Tu as lancé récemment un sondage auprès de tes fans sur les réseaux sociaux pour savoir avec qui ils aimeraient te voir en featuring. Verdict ? Des noms sont revenus. Surtout A$AP Rocky en fait. Et Tyga… Mais lui c’est pas un gars que j’écoute. J’ai l’impression que le public, c’est plus par rapport à des critères physiques qu’ils jugent. J’ai un air de famille avec lui ou Pharrell. Bon, d’autres ont pas mal répondu Rick Ross aussi  – et j’adorerais travailler avec lui. Concernant A$AP Rocky, j’aime beaucoup évidemment, mais le seul problème que j’ai, c’est qu’on me catégorise rapidement. Pourtant, j’ai pas l’impression que ma musique ressemble à la sienne en fait. Au fond, des mecs comme lui ou Kendrick Lamar, on a peu près le même âge, on a grandi en écoutant la même chose. S’il y a des similitudes entre nos sons, c’est sûrement qu’on a évolué de façon parallèle. Quand je fais ma musique, je ne tente jamais de regarder ce qu’il se passe aux États-Unis. Bien sûr, je regarde et je kiffe les cainris, mais il est hors de question que ça se termine par un vulgaire « copier-coller ».  Les rappeurs français sont bien trop comme ça, à demander à un beatmaker quelque chose qui ressemble à ce qui a eu d’abord du succès en rap US. Moi je veux l’inverse : qu’un cainri puisse écouter un de mes morceaux et s’y retrouver.

En tout cas, tu te veux précurseur. Tu te reconnais dans le rap français ? Perso, je te trouve des qualités d’écritures apparentées à celles de Ill des X-Men ou du Rat Luciano. T’aimerais collaborer avec eux ? Au fond, je dois bien dire que même si j’apprécie ce qu’il fait, je n’ai pas beaucoup écouté Ill. Le Rat Luciano, j’ai toujours apprécié, et je voudrais bien faire une collaboration avec lui, surtout qu’il n’est pas loin de chez moi.
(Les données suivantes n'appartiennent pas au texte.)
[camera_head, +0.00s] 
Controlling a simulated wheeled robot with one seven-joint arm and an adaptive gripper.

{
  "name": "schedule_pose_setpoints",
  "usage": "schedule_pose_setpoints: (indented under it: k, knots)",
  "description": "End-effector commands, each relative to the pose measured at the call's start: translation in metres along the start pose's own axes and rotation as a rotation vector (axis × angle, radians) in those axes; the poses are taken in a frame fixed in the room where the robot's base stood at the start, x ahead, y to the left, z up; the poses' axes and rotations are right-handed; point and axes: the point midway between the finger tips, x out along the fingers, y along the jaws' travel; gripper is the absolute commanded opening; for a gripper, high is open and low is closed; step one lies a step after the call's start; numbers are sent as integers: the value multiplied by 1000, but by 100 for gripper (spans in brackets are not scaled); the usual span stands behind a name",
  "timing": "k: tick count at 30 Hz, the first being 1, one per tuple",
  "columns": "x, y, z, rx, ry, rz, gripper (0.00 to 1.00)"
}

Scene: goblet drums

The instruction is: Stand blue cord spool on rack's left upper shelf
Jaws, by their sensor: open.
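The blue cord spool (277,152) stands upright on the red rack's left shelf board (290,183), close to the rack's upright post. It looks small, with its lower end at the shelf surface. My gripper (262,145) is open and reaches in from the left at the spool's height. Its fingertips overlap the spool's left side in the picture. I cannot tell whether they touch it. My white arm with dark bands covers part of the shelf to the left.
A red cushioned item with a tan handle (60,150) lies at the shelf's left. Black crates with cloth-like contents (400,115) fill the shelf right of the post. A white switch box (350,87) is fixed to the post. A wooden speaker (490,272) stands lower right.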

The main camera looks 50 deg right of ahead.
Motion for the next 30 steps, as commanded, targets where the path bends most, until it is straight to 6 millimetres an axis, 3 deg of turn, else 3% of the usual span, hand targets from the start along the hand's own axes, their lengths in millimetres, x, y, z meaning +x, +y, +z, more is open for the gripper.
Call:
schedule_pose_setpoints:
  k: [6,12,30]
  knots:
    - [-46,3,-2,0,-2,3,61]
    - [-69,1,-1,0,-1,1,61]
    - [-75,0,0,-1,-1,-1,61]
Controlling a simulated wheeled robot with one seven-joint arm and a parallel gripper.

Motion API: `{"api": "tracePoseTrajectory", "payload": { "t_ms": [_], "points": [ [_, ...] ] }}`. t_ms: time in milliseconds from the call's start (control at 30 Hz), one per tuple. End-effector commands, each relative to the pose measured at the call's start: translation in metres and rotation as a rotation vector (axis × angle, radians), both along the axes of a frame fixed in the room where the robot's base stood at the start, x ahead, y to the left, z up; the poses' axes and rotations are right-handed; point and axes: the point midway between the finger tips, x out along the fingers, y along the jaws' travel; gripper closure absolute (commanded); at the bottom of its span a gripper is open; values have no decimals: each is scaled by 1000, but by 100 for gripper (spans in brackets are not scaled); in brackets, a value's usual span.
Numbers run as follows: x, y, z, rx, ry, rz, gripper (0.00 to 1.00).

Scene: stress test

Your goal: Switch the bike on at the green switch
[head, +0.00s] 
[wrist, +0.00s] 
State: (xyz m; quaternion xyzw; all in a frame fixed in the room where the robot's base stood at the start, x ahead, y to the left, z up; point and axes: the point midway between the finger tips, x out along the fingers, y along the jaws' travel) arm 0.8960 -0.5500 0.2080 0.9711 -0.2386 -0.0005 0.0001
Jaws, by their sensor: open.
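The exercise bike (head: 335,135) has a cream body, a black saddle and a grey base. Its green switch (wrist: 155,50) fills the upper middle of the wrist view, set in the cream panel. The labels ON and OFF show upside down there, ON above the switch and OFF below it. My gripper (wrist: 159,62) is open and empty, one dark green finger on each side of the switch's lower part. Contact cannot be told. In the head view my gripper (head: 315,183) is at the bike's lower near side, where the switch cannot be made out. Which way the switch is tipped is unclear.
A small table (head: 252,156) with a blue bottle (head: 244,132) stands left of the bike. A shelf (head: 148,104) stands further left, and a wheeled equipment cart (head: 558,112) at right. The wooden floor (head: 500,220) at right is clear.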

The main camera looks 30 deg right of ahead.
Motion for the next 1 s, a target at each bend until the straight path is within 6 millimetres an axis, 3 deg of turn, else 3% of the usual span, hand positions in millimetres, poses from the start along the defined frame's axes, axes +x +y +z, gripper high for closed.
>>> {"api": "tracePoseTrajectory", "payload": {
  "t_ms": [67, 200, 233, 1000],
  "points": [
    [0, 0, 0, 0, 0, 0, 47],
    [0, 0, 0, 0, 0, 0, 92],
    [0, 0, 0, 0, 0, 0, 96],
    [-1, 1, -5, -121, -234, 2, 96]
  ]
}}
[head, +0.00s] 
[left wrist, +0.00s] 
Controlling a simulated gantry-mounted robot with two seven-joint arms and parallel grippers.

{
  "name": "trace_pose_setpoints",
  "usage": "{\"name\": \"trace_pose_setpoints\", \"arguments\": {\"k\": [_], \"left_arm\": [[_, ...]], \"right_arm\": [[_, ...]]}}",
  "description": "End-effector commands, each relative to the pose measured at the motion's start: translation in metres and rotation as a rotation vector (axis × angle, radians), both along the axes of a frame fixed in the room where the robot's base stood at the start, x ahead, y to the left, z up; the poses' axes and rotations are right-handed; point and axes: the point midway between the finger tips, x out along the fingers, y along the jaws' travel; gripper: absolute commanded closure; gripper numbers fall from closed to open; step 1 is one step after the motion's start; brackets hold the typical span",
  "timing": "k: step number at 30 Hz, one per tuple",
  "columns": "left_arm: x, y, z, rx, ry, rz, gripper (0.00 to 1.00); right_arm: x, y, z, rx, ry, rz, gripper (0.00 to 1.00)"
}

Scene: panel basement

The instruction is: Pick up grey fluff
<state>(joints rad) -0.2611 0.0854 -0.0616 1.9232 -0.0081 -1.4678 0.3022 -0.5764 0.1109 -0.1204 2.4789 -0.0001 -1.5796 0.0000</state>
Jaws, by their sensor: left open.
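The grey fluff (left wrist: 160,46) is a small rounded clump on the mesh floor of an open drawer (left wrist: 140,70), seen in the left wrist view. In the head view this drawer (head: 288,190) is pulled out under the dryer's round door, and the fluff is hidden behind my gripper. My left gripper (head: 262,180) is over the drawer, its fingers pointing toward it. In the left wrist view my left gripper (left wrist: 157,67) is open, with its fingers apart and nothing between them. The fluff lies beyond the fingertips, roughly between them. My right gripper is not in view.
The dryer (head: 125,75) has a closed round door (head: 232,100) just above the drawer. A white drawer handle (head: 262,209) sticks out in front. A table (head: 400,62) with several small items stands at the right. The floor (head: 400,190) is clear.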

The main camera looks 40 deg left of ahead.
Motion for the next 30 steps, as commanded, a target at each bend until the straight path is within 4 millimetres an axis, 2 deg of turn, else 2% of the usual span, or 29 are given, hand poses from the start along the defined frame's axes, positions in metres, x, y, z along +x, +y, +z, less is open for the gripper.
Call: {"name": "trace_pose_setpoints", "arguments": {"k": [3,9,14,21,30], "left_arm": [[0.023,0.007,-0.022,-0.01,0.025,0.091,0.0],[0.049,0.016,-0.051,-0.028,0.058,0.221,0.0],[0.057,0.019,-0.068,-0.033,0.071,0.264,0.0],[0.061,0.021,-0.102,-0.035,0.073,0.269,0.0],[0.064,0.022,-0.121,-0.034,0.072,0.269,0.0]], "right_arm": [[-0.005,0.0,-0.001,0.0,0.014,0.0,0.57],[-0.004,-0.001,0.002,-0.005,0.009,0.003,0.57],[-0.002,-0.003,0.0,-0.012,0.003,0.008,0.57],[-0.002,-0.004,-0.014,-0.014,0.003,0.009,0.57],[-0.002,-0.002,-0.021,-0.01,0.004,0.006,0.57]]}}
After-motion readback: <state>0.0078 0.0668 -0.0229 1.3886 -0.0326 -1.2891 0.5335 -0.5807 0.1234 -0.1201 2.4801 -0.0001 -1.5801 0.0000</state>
Bien sûr, je bosserais bien avec Booba, aussi. J’ai fait une collaboration avec Hi-fi, ancien du 45 Scientific, par le biais de Metek.

Le public, on l’a dit, était très jeune ce soir (20 novembre, ndlr). Qu’est-ce que tu penses qu’il recherchent en particulier quand ils viennent t’écouter ? J’avoue ne m’être jamais posé la question. Moi, quand j’écoute un son, je ne cherche rien de particulier. Je sais que quand je kiffe, c’est que j’imagine pas la chose autrement, c’est comme si c’était évident.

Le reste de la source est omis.